* **WHAT NEEDS TO BE DONE**
Your reply should be one number: the count of lines holding the word "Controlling".
### INPUT ROWS
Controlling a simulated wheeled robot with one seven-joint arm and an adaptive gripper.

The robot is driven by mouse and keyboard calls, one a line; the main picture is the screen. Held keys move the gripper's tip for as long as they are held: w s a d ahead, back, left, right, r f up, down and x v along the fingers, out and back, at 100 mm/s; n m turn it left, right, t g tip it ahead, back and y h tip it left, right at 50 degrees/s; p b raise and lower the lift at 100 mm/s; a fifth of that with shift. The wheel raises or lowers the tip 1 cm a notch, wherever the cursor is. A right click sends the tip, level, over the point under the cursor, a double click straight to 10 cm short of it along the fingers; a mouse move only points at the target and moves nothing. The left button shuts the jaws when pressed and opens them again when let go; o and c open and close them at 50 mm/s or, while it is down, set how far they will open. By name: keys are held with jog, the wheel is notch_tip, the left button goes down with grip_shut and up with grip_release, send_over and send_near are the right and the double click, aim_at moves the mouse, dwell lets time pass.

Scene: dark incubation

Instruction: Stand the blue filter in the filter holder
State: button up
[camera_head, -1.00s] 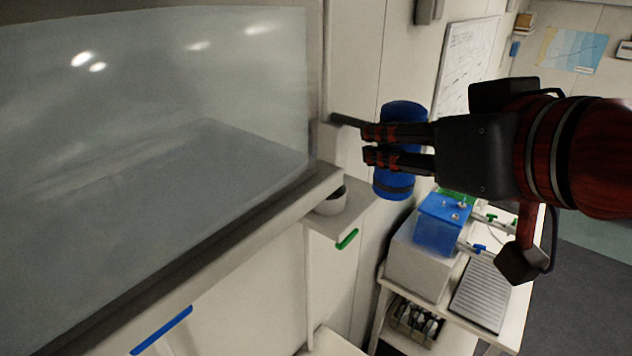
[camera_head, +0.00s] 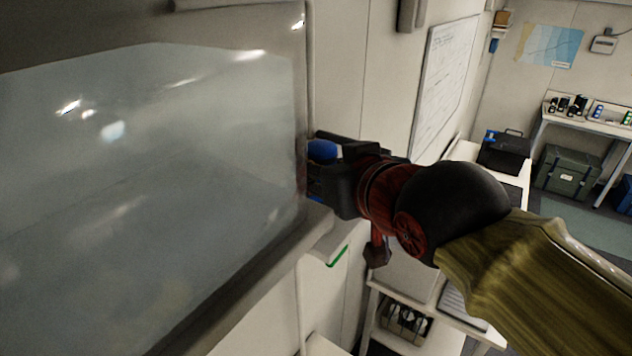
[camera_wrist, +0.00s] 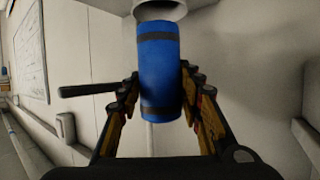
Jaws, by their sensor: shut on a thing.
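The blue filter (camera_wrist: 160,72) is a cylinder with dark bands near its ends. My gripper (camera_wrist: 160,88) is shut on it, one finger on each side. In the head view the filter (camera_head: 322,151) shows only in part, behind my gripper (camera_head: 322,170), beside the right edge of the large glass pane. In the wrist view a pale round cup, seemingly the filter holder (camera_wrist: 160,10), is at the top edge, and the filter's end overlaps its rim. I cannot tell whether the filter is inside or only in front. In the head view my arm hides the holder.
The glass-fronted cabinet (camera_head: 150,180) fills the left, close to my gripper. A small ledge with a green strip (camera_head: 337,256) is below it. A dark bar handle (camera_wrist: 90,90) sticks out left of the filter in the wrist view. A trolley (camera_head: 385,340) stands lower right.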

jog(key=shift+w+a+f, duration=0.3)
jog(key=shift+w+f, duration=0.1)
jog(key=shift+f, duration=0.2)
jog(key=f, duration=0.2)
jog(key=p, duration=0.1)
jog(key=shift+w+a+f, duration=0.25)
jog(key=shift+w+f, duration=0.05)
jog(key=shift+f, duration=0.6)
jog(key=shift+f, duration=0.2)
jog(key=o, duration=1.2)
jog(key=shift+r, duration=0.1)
######
### INPUT ROWS
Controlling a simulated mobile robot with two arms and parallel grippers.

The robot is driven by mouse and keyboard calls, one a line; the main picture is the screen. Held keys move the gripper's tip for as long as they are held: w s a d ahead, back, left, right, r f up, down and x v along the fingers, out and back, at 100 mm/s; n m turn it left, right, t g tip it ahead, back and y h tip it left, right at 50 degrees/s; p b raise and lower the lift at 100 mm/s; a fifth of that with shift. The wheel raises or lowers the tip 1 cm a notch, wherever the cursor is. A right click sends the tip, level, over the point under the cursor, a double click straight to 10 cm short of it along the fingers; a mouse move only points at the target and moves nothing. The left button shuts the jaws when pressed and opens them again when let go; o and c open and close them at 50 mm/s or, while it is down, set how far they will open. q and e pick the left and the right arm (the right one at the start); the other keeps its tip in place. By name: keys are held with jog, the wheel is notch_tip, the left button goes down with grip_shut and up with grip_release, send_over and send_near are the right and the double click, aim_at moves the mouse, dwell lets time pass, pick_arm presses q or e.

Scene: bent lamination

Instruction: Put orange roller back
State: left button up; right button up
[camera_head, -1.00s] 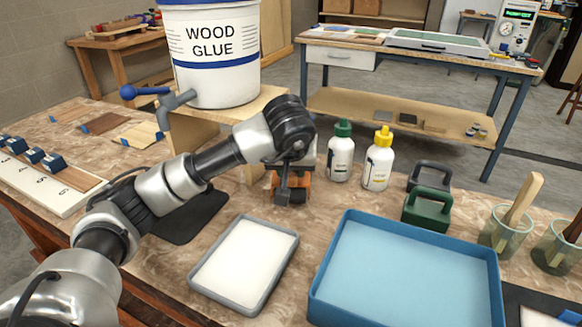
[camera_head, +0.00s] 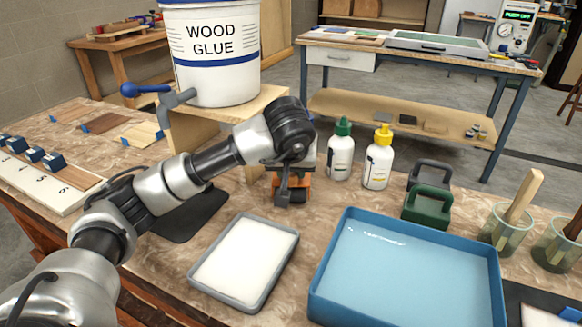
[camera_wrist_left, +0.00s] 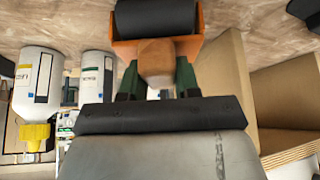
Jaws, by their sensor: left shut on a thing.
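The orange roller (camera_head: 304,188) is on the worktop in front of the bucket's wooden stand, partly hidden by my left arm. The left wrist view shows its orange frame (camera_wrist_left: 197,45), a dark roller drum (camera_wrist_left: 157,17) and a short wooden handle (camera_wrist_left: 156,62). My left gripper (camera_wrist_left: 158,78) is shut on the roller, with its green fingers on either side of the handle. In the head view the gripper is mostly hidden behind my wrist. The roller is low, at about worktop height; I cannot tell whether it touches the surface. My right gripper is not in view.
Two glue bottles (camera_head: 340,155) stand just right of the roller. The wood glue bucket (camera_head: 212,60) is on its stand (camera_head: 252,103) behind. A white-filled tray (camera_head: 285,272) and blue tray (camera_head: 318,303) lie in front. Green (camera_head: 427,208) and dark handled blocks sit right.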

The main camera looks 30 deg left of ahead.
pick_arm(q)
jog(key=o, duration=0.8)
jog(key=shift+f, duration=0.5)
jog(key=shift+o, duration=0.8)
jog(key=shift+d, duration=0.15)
######
* **TASK ANSWER**
2